• Recorded information
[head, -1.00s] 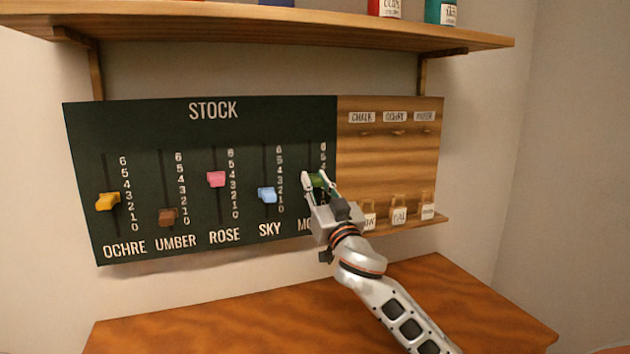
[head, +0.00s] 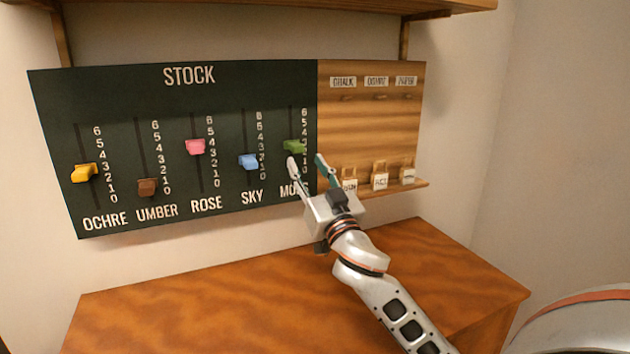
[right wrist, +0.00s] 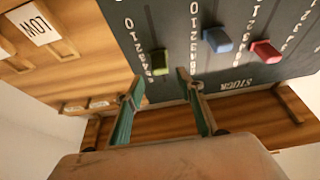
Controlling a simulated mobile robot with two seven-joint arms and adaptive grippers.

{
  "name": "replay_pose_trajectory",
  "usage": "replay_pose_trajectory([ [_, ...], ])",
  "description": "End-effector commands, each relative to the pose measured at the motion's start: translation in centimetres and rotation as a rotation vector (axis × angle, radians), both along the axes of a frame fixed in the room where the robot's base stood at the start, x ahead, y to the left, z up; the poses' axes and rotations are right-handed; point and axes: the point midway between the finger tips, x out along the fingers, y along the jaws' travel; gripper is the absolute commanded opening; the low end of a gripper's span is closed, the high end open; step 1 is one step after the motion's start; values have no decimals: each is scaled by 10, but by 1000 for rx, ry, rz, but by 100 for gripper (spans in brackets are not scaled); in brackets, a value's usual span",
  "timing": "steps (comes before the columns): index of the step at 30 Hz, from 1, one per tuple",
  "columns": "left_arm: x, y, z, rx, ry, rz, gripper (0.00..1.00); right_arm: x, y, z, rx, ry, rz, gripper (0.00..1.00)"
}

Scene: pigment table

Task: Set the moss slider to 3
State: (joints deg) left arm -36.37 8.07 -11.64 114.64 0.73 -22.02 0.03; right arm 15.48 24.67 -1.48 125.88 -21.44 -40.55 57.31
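The green moss slider knob (head: 294,146) sits on the rightmost track of the dark STOCK board (head: 190,100). It appears about level with the 3 of its scale, though the exact mark is hard to read. It also shows in the right wrist view (right wrist: 160,62), at the board's edge. My right gripper (head: 306,160) is open and empty, in front of and just below the knob, apart from it. Its two fingers (right wrist: 160,92) stand spread in the right wrist view, with the knob beyond their gap. Part of the MOSS label is hidden behind the gripper. My left gripper is not in view.
Other knobs are yellow ochre (head: 85,173), brown umber (head: 147,187), pink rose (head: 195,146) and blue sky (head: 248,161). A wooden panel (head: 370,125) with hooks and tags adjoins on the right. A shelf (head: 250,8) is above and a wooden table (head: 200,300) below.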

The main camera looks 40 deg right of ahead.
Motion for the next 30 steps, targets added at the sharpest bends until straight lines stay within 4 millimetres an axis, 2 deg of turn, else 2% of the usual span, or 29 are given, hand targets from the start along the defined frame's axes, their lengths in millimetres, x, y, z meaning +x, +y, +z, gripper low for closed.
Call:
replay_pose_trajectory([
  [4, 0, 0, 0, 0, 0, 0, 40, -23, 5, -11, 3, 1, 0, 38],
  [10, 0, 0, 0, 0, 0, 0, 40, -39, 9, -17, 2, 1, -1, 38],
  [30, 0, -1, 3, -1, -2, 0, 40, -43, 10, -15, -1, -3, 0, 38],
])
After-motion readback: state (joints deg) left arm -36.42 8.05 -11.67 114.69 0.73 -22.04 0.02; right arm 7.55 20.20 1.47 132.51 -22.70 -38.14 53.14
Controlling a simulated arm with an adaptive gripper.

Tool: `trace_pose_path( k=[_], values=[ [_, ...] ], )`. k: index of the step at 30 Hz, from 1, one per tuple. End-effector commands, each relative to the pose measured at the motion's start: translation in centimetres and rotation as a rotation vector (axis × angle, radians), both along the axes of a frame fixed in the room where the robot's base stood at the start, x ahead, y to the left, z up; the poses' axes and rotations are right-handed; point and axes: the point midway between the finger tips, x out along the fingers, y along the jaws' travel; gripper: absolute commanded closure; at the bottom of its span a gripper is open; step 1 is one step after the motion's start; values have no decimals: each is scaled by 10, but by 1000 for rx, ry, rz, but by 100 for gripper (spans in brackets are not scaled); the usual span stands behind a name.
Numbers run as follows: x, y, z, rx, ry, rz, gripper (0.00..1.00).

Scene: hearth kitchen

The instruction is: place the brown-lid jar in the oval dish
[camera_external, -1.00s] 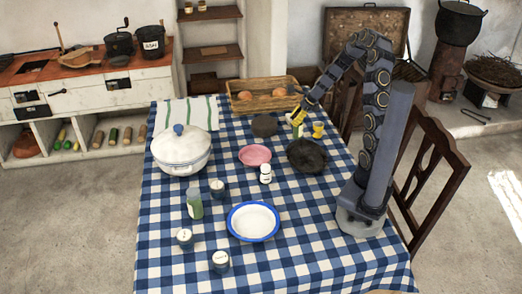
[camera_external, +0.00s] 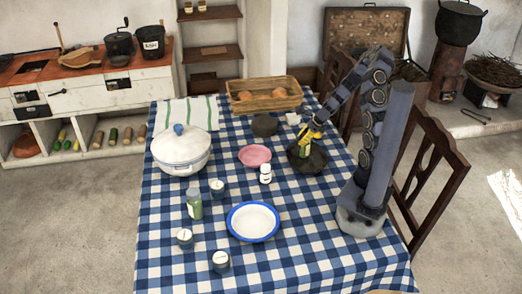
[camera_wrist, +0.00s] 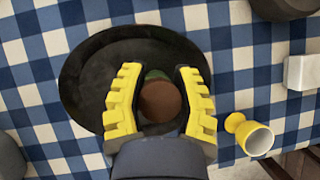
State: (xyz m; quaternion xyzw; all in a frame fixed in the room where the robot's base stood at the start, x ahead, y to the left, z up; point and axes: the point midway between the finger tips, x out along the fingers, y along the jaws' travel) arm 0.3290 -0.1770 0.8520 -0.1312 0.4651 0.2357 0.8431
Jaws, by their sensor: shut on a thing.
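The brown-lid jar (camera_wrist: 161,101) is between the yellow fingers of my gripper (camera_wrist: 159,74), which is shut on it. In the wrist view its brown lid faces the camera, with a bit of green beyond it. In the external view the jar (camera_external: 305,151) looks upright under my gripper (camera_external: 309,135). It is over the dark, shallow oval dish (camera_wrist: 88,80), inside its outline. The dish also shows in the external view (camera_external: 319,164), partly covered by jar and gripper. I cannot tell whether the jar touches the dish.
A yellow egg cup (camera_wrist: 254,136) and a white block (camera_wrist: 301,73) are close to the dish. A pink bowl (camera_external: 255,155) and a small white-capped jar (camera_external: 266,174) stand left of it. A blue-rimmed white plate (camera_external: 253,222) is nearer the front. Open cloth lies between them.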

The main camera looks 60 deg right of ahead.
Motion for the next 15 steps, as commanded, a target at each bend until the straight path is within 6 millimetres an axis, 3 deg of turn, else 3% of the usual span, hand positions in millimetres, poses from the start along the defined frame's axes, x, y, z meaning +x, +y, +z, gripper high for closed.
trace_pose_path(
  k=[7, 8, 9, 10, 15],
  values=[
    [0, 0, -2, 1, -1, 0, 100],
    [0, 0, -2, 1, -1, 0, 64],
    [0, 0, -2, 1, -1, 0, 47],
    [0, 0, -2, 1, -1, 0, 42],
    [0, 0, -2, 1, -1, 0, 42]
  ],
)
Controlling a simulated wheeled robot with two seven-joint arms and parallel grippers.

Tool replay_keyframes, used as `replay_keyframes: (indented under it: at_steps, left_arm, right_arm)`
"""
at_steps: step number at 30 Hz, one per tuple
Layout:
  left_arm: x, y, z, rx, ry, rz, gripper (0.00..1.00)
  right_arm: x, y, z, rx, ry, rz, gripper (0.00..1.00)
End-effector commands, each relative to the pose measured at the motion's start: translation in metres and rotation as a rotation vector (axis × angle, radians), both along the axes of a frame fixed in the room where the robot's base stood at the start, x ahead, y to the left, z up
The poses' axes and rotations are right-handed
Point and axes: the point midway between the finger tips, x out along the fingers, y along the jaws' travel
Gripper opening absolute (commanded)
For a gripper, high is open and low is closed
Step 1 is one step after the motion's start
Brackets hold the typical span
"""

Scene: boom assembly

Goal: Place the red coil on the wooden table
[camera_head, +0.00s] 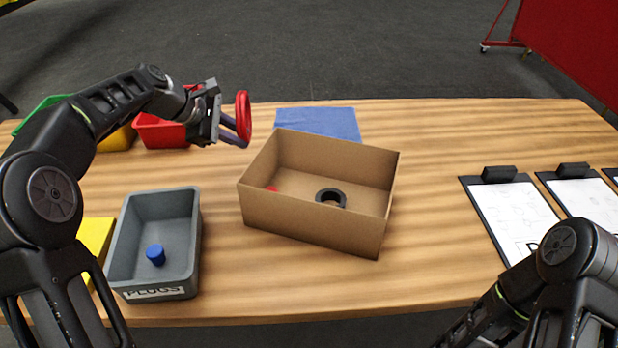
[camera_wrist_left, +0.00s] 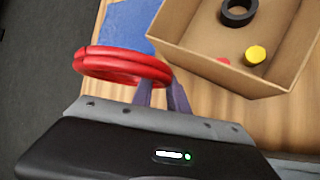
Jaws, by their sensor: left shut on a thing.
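The red coil (camera_head: 243,116) is a thick ring held in my left gripper (camera_head: 236,131), above the back of the wooden table (camera_head: 450,135). In the left wrist view the coil (camera_wrist_left: 122,66) sits at the purple fingertips (camera_wrist_left: 163,88), and the gripper is shut on its edge. The coil is apart from the table and stands about upright in the head view. My right arm shows at the lower right of the head view, but its gripper is out of the picture.
A cardboard box (camera_head: 310,217) holds a black ring (camera_head: 331,197), a small red piece and a yellow plug (camera_wrist_left: 255,55). A grey bin (camera_head: 193,245) holds a blue plug (camera_head: 155,254). A red bin (camera_head: 160,133), blue cloth (camera_head: 318,122) and clipboards (camera_head: 512,215) lie around; the table right of the box is clear.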

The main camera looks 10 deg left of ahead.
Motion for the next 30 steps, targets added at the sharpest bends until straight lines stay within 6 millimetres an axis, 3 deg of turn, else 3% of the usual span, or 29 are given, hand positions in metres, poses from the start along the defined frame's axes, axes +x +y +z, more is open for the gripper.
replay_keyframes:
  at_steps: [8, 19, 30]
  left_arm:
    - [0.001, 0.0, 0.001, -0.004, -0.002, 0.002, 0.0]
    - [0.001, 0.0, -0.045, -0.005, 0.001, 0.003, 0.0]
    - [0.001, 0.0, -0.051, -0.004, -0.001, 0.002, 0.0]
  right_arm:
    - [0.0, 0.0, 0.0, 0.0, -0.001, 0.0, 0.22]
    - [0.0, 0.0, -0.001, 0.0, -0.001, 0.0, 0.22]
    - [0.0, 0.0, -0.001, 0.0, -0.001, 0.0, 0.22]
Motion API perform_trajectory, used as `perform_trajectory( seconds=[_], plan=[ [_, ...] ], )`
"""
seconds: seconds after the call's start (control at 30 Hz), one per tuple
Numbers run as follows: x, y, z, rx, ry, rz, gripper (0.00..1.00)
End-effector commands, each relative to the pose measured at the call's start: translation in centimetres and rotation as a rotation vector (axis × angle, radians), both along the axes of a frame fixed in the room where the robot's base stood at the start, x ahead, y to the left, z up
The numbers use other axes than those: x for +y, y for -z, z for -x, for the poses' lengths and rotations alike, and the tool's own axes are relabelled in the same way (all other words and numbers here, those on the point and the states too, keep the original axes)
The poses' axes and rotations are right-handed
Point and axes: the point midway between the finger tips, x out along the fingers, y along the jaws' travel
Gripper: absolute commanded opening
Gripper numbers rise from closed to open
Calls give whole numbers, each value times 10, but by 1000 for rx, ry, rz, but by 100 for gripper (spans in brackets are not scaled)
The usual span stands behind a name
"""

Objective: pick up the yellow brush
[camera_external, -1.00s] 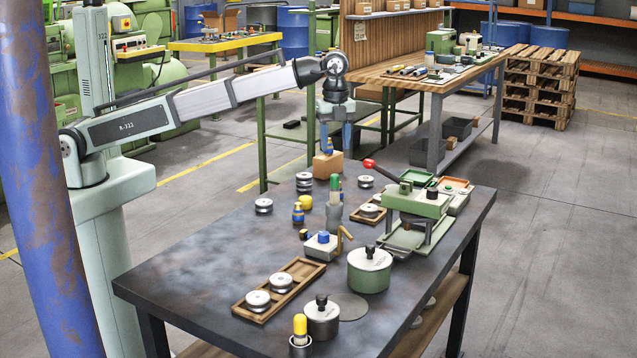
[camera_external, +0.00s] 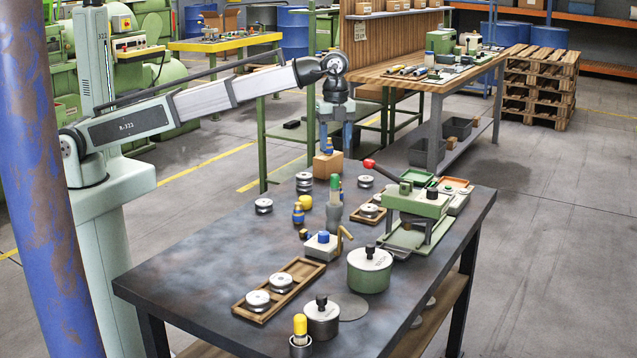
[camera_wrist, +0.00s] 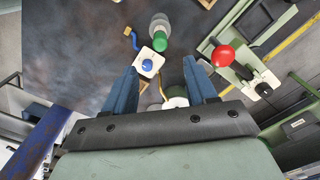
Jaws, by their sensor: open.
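What looks like the yellow brush (camera_external: 300,325) stands upright in a small metal cup (camera_external: 300,346) at the near edge of the dark table, with a yellow top and a paler lower part. I cannot make it out in the wrist view. My gripper (camera_external: 337,146) is high over the far end of the table, well away from the brush. Its two blue fingers are spread apart and nothing shows held between them in the wrist view (camera_wrist: 160,68).
A grey lidded pot (camera_external: 322,318) stands right beside the brush's cup. A green pot (camera_external: 369,270) and a wooden tray with metal discs (camera_external: 245,302) are nearby. A green press with a red knob (camera_external: 415,203) stands at the right. The table's left front is clear.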

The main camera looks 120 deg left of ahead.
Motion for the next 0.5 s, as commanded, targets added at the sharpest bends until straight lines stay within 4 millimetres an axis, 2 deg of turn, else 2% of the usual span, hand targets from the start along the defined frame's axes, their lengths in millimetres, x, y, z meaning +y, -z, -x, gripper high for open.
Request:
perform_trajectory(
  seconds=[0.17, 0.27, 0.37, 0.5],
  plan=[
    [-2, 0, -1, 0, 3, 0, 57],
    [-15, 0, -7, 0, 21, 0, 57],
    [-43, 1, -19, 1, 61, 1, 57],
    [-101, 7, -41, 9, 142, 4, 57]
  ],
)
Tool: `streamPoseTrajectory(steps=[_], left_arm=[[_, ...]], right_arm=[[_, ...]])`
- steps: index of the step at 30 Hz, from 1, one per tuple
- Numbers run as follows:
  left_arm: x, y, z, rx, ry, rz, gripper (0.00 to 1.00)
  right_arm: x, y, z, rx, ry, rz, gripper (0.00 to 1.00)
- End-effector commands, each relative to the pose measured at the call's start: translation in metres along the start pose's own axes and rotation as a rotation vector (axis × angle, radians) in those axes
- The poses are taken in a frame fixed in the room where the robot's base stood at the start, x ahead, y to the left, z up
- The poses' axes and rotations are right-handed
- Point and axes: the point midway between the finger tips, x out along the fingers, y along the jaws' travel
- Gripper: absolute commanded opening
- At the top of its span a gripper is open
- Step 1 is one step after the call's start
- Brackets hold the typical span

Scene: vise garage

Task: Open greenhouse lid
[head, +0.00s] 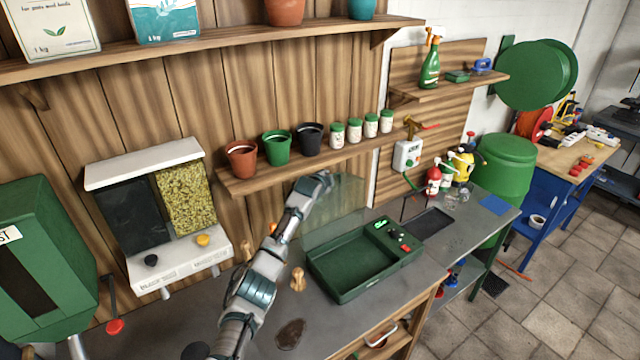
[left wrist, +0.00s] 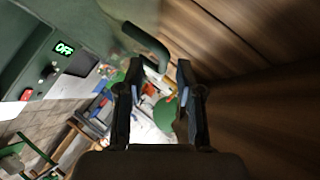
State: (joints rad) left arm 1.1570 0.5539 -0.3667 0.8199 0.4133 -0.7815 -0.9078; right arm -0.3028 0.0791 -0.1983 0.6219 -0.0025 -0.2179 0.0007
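The greenhouse is a dark green tray (head: 350,272) on the grey bench, with its inside uncovered. Its clear lid (head: 345,207) stands raised at the tray's back edge, near the wooden wall. My left gripper (head: 322,183) is up by the raised lid, partly hidden by my own arm. In the left wrist view its two fingers (left wrist: 158,75) are apart. A dark green curved handle (left wrist: 149,44) lies at the fingertips; I cannot tell whether they touch it. The control panel reads OFF (left wrist: 64,48). My right gripper is not in view.
Pots (head: 276,147) and several green-capped jars (head: 354,130) stand on the shelf behind. A seed dispenser (head: 165,215) is at the left. A wooden figure-like piece (head: 298,279) and a dark soil patch (head: 290,334) lie left of the tray.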

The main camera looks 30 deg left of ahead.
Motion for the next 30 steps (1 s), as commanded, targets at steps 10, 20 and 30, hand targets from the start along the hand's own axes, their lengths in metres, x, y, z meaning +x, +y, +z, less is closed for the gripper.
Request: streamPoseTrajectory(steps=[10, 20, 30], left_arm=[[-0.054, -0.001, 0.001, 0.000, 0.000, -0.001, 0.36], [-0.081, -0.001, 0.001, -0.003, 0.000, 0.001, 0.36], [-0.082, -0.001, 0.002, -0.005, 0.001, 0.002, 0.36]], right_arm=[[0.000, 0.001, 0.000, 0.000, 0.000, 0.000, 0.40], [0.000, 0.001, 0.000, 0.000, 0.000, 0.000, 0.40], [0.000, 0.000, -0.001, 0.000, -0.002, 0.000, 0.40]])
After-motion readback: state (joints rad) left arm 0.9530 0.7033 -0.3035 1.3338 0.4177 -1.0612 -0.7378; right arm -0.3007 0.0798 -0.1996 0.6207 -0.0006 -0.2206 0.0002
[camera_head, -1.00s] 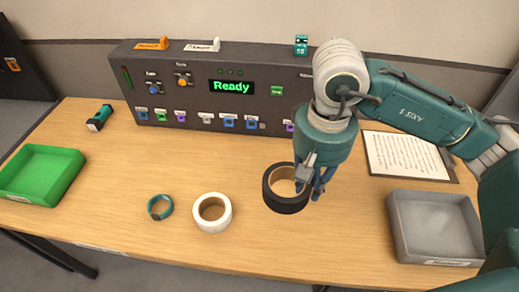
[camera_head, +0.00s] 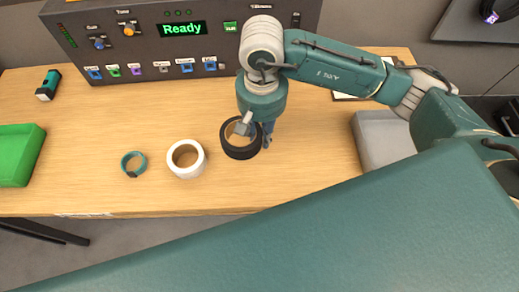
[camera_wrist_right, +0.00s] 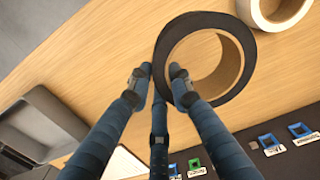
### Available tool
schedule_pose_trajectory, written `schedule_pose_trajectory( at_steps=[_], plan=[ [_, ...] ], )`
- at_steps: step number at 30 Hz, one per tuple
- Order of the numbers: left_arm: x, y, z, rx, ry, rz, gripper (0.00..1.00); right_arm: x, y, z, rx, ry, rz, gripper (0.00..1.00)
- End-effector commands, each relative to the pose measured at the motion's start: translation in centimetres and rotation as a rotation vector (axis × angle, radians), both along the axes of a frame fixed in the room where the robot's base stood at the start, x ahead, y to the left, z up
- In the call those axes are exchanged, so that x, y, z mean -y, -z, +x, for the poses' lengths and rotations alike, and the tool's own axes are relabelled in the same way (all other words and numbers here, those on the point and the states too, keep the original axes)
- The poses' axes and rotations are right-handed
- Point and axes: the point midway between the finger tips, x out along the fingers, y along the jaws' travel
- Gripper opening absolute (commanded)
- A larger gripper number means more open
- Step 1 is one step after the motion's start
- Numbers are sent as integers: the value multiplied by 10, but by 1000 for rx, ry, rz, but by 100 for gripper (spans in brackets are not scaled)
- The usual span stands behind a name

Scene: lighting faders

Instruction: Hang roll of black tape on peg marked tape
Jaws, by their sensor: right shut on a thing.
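The roll of black tape (camera_head: 235,153) has a tan core and is at the middle of the desk in the head view, right of a roll of white tape (camera_head: 186,172). My right gripper (camera_head: 262,136) is shut on the black roll's right side. In the right wrist view the fingertips (camera_wrist_right: 158,80) pinch the wall of the black roll (camera_wrist_right: 168,50), one finger inside the ring. I cannot tell whether the roll touches the desk. No peg marked tape is readable in view. My left gripper is not in view.
A small teal ring (camera_head: 128,168) lies left of the white roll. A green tray (camera_head: 38,150) is at the left, a grey tray (camera_head: 365,150) at the right. A control console (camera_head: 150,55) stands behind. A dark panel (camera_head: 470,20) is at the top right.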

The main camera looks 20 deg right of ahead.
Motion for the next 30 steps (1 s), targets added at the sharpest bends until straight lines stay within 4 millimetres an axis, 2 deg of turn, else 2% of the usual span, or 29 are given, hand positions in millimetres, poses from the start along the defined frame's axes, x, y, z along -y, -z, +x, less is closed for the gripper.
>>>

• Aim
From the data above, copy out every line with the string "grippers" in it.

• Exercise solution
Controlling a simulated mobile robot with two seven-joint arms and adaptive grippers.
Controlling a simulated wheeled robot with two seven-joint arms and parallel grippers.

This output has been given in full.